Description of the task: Tally the lines that include "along". Output the number only.

Available data:

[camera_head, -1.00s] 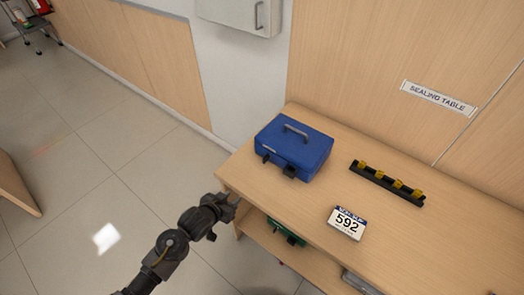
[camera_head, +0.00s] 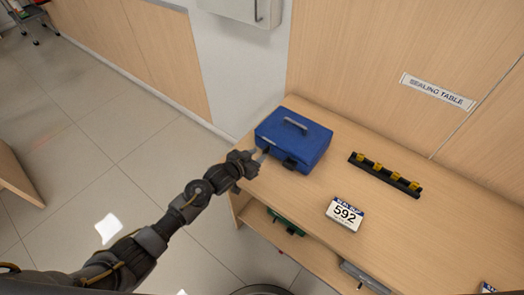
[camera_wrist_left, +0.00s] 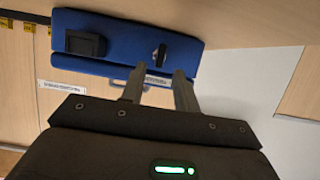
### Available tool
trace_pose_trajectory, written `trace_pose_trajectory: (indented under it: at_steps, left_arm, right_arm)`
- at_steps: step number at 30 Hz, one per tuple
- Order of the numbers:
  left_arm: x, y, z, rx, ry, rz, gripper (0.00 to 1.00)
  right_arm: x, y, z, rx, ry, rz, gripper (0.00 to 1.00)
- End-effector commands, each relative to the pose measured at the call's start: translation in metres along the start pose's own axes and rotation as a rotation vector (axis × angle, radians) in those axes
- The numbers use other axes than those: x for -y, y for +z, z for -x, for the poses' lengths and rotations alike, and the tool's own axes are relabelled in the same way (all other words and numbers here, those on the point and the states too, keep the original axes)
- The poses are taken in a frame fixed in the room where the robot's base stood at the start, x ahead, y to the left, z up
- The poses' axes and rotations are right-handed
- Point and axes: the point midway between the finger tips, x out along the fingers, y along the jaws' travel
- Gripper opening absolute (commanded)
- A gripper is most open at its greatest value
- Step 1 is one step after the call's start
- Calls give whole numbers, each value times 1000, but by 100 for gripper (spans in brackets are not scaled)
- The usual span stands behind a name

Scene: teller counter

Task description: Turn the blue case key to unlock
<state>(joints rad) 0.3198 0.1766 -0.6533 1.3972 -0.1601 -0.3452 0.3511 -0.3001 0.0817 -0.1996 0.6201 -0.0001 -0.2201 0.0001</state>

The output: 2